Dataset:
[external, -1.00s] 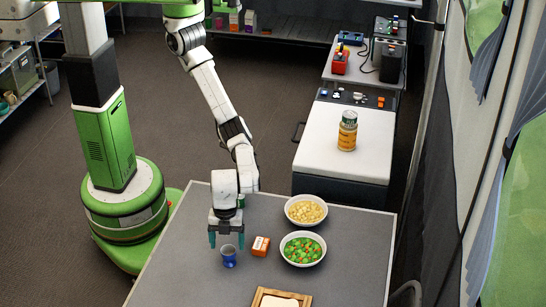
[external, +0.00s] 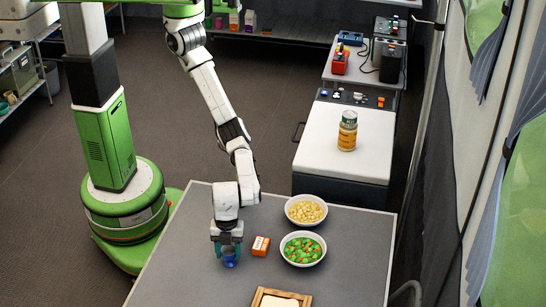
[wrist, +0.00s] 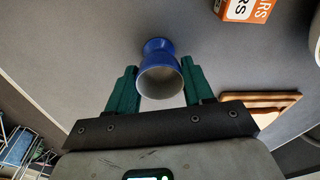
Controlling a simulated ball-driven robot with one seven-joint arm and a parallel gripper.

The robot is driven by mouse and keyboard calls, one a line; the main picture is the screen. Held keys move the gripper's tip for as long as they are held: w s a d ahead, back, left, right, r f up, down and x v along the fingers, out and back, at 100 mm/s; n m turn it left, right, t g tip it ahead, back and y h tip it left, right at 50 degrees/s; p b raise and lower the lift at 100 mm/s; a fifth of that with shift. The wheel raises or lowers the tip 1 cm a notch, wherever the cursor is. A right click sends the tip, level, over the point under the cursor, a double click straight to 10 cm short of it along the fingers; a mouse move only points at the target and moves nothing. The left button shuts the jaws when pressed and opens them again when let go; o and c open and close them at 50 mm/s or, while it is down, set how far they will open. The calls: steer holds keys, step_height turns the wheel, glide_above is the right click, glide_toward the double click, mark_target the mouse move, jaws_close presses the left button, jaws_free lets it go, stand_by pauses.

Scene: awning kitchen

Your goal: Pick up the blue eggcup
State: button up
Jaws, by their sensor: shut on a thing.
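The blue eggcup (external: 229,261) is on the grey table, near its left side. My gripper (external: 229,252) is down over it, with one finger on each side. In the wrist view the eggcup (wrist: 157,67) shows its pale inside and blue outer wall, between the two green fingers of my gripper (wrist: 161,84). The fingers are shut on its rim end. In the external view the gripper hides the upper part of the eggcup.
An orange box (external: 261,246) stands close to the right of the eggcup. A bowl of red and green pieces (external: 303,248) and a bowl of pale yellow pieces (external: 306,210) are farther right. A wooden board (external: 281,299) lies at the front. The table's left part is clear.

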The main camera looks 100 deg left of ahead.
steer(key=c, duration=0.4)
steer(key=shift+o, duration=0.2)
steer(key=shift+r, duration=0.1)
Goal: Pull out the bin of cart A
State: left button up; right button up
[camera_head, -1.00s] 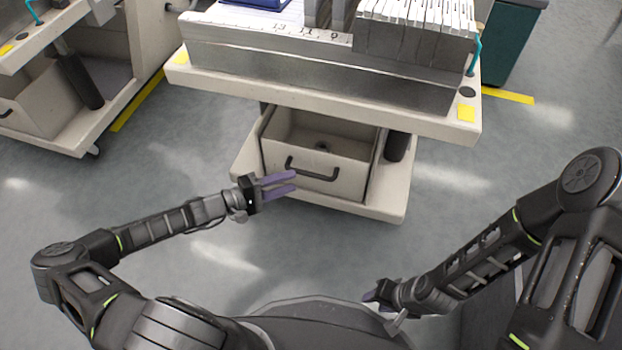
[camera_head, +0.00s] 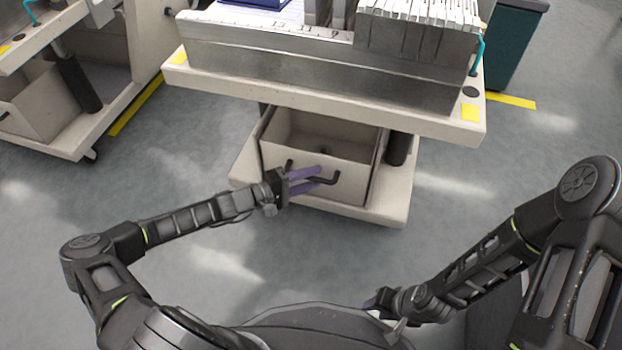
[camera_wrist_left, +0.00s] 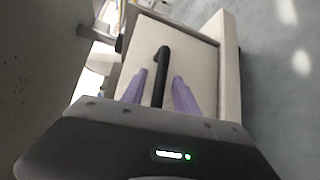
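The cream bin (camera_head: 355,185) sits low under the cart's top (camera_head: 330,100), on the cart's base. It has a dark bar handle (camera_head: 331,178) on its front. My left gripper (camera_head: 320,179) is at the handle with its two purple fingers open. In the left wrist view, the handle (camera_wrist_left: 161,75) lies between the open fingers (camera_wrist_left: 160,92), with a gap visible on both sides. The fingers hide part of the handle in the head view. My right gripper (camera_head: 376,300) is low near my body, away from the bin; its fingers are mostly hidden.
Metal racks with white cards (camera_head: 420,20) stand on the cart top. A second cart (camera_head: 60,130) with a bin stands at the left. A teal container (camera_head: 515,50) is at the back right. The grey floor in front of the cart is clear.

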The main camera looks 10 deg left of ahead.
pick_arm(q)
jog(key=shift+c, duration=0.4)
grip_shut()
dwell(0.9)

Exercise prompt: Filter the records above and return every line that holds the word "State".

Reply:
State: button up
State: left button up; right button up

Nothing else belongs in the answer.